## Begin
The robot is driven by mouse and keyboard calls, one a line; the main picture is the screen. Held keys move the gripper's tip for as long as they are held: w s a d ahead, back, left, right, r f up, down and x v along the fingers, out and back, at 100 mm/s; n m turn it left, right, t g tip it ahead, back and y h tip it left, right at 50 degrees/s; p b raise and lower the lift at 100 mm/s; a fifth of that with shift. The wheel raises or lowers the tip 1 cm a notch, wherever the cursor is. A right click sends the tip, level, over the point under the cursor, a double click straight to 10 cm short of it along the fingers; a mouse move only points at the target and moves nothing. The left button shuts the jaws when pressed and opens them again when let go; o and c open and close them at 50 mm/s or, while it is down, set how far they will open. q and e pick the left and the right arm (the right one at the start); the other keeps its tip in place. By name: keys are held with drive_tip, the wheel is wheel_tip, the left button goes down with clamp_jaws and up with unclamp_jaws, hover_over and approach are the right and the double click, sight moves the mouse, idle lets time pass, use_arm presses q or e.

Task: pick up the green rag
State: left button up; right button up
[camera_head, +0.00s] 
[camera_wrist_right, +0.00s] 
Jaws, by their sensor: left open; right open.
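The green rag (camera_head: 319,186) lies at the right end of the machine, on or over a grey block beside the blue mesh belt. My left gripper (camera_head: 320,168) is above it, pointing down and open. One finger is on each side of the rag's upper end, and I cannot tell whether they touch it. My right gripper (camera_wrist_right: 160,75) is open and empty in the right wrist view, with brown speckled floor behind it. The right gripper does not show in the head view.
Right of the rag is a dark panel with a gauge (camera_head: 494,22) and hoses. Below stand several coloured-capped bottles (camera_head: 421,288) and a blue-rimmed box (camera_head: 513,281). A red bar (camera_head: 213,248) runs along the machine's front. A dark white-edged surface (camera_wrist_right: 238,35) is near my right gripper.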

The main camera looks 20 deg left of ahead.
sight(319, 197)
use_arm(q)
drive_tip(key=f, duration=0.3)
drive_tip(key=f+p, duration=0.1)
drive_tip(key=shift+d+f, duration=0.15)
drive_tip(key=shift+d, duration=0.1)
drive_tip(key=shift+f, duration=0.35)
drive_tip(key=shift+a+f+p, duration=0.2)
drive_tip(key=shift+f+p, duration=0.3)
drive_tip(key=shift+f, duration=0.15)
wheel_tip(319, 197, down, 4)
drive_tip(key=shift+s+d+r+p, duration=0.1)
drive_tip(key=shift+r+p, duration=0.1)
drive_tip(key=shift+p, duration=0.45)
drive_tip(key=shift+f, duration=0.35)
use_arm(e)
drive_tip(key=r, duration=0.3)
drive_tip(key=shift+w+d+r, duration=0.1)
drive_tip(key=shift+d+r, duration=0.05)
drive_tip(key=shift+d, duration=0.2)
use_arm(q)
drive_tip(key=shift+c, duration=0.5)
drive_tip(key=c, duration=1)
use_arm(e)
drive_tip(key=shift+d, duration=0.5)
## End
## Begin
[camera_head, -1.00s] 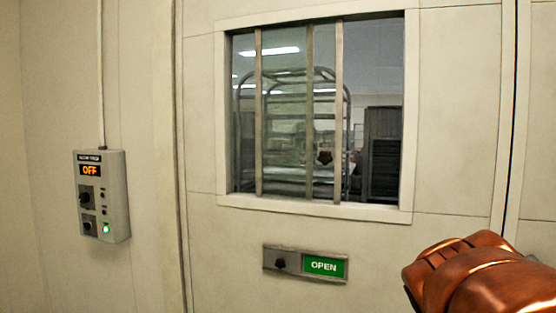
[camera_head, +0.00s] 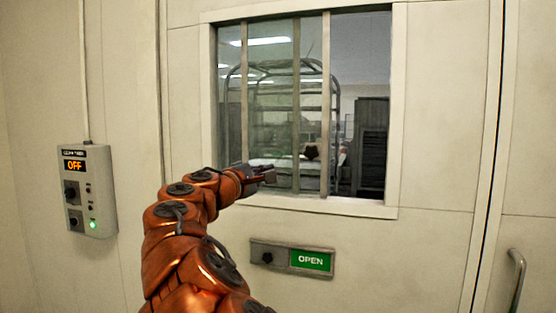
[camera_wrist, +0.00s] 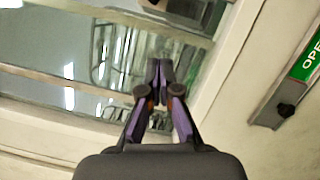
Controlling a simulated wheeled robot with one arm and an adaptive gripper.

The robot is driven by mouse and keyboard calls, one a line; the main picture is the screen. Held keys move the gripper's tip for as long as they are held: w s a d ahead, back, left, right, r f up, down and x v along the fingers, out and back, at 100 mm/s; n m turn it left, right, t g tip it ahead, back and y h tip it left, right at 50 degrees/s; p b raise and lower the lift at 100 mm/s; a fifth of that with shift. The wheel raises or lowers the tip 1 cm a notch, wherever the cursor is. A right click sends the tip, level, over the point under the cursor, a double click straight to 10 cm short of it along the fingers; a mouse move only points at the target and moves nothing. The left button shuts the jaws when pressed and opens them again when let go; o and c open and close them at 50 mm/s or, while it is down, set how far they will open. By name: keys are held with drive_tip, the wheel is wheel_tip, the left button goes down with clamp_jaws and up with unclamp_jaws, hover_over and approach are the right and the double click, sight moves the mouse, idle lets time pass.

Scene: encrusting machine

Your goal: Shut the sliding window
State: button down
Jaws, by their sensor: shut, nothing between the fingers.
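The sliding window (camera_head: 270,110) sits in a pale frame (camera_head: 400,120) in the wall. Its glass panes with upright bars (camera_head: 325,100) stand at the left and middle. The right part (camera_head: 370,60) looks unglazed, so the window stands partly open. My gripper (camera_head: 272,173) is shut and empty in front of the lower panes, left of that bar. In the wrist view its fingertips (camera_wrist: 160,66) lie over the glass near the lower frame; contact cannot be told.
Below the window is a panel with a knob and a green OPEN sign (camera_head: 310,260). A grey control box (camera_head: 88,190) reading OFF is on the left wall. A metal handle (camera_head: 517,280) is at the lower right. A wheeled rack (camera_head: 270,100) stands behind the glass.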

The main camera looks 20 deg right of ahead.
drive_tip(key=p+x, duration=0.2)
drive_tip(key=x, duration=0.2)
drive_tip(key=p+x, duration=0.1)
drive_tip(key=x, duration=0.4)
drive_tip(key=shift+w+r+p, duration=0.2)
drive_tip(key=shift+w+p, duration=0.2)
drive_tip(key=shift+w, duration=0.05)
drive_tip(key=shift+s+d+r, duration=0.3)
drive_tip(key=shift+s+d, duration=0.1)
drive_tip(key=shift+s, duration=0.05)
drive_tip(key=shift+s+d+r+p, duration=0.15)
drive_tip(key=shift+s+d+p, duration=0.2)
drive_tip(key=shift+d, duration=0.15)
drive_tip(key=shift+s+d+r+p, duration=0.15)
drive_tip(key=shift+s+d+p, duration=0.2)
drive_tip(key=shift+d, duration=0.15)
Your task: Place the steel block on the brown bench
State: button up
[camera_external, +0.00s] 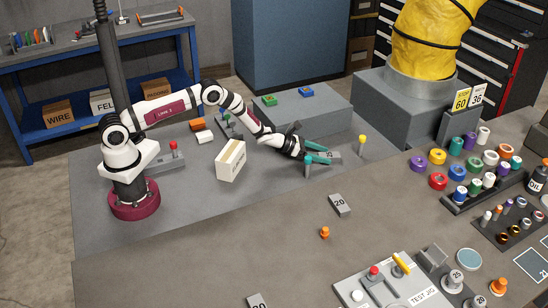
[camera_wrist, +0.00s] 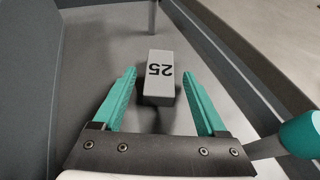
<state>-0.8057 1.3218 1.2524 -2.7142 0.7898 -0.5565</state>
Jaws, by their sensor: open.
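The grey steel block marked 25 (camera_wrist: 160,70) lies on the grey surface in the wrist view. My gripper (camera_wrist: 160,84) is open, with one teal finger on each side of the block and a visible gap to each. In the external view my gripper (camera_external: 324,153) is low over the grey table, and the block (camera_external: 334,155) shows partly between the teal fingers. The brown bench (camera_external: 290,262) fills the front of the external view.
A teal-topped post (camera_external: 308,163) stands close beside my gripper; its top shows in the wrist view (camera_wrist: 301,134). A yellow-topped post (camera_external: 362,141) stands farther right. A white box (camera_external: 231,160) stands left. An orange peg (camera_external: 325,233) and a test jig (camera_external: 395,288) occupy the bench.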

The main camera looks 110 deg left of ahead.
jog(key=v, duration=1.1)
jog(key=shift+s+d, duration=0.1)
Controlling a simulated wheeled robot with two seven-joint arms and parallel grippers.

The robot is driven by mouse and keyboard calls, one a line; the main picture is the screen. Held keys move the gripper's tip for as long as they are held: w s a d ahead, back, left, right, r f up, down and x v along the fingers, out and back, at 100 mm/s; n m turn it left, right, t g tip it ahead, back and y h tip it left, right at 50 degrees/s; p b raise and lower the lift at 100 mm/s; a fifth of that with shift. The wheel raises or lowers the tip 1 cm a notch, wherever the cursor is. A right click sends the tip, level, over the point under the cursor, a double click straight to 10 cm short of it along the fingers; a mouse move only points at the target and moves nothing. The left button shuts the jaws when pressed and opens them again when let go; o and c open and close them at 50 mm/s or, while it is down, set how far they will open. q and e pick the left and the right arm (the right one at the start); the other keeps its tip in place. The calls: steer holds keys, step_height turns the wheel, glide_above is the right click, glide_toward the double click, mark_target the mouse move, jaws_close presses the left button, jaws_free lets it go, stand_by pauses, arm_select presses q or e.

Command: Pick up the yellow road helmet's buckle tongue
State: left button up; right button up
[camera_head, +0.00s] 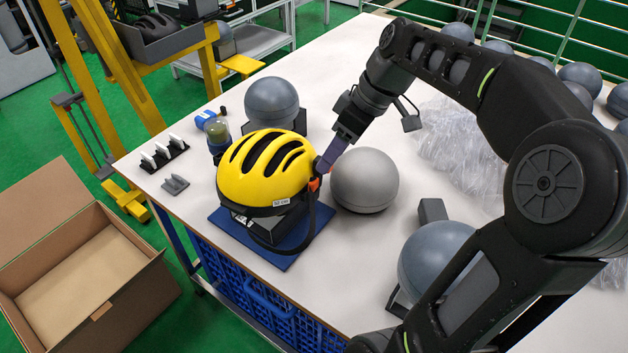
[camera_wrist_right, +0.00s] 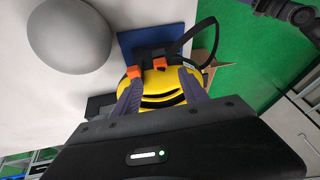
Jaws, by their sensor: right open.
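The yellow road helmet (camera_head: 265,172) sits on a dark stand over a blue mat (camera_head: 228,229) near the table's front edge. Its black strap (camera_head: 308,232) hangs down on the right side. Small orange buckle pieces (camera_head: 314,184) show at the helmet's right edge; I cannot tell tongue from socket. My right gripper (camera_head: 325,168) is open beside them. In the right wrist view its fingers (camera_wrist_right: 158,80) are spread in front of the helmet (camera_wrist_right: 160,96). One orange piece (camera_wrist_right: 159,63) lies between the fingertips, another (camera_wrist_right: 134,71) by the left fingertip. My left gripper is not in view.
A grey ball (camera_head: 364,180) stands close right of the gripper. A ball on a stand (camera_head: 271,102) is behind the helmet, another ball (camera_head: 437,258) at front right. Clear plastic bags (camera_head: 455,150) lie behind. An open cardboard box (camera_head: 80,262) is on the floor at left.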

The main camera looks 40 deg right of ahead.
## End
## Begin
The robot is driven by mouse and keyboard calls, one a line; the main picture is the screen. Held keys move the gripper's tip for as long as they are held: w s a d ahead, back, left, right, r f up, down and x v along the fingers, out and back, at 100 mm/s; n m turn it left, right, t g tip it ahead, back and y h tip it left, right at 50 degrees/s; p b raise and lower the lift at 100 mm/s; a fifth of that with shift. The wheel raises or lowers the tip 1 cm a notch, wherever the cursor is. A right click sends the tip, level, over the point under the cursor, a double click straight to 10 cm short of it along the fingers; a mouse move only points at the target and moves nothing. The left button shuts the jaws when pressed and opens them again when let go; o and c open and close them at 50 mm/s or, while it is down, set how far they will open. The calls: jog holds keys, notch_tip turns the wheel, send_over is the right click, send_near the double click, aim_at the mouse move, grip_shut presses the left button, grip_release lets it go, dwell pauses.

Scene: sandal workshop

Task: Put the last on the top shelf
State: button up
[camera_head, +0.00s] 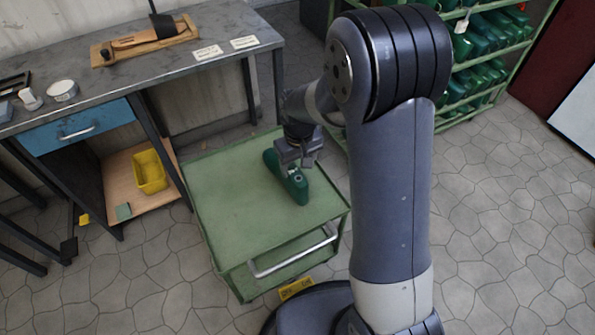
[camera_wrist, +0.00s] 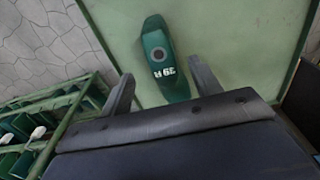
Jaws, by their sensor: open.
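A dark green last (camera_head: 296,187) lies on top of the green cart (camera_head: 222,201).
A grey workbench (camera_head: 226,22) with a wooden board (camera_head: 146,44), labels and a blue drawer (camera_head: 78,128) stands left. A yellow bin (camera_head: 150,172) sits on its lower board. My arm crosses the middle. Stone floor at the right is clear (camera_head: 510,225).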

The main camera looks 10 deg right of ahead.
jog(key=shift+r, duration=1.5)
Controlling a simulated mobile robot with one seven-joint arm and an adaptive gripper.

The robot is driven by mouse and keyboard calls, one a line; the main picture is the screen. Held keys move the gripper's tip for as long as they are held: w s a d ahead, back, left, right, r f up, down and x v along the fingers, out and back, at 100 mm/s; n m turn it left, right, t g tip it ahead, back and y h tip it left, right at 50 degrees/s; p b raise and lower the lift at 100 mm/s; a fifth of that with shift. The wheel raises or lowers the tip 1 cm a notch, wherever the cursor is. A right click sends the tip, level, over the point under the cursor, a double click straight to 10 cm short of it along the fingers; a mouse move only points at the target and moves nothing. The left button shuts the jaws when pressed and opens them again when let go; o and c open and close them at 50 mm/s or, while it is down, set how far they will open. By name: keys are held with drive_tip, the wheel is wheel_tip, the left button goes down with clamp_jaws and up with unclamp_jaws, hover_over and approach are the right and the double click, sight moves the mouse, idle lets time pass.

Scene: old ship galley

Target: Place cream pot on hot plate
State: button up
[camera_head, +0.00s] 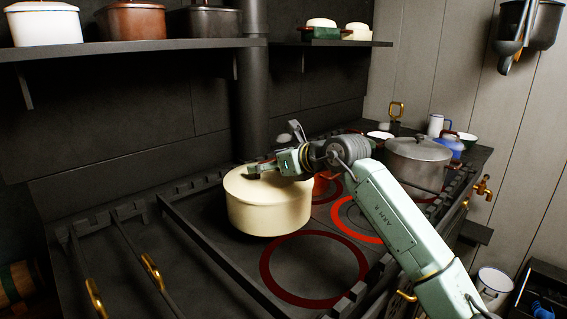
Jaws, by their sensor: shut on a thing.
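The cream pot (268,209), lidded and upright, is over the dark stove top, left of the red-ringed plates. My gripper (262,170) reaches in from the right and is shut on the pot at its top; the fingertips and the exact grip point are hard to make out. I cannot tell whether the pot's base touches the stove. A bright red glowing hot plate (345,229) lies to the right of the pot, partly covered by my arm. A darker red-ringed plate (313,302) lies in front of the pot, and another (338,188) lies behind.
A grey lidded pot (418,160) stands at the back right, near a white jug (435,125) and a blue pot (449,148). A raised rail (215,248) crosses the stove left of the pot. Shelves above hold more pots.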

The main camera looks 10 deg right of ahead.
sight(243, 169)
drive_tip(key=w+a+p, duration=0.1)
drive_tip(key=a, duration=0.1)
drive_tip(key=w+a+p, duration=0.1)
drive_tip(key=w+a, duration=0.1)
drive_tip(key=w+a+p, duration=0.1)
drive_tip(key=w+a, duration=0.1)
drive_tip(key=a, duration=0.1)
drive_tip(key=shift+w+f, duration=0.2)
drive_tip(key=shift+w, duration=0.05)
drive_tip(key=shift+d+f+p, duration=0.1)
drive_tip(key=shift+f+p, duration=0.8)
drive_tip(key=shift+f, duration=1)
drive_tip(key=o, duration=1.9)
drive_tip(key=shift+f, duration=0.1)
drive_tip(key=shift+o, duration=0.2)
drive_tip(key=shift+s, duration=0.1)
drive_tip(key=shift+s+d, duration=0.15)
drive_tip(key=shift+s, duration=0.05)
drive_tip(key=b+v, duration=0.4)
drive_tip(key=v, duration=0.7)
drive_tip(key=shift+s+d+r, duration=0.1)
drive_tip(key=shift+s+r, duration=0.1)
## End
**Do this:** Wherever the string "simulated" appears in the entries above, list that line.

**Exercise result:**
Controlling a simulated wheeled robot with one arm and an adaptive gripper.
Controlling a simulated wheeled robot with two seven-joint arms and parallel grippers.
Controlling a simulated mobile robot with one seven-joint arm and an adaptive gripper.

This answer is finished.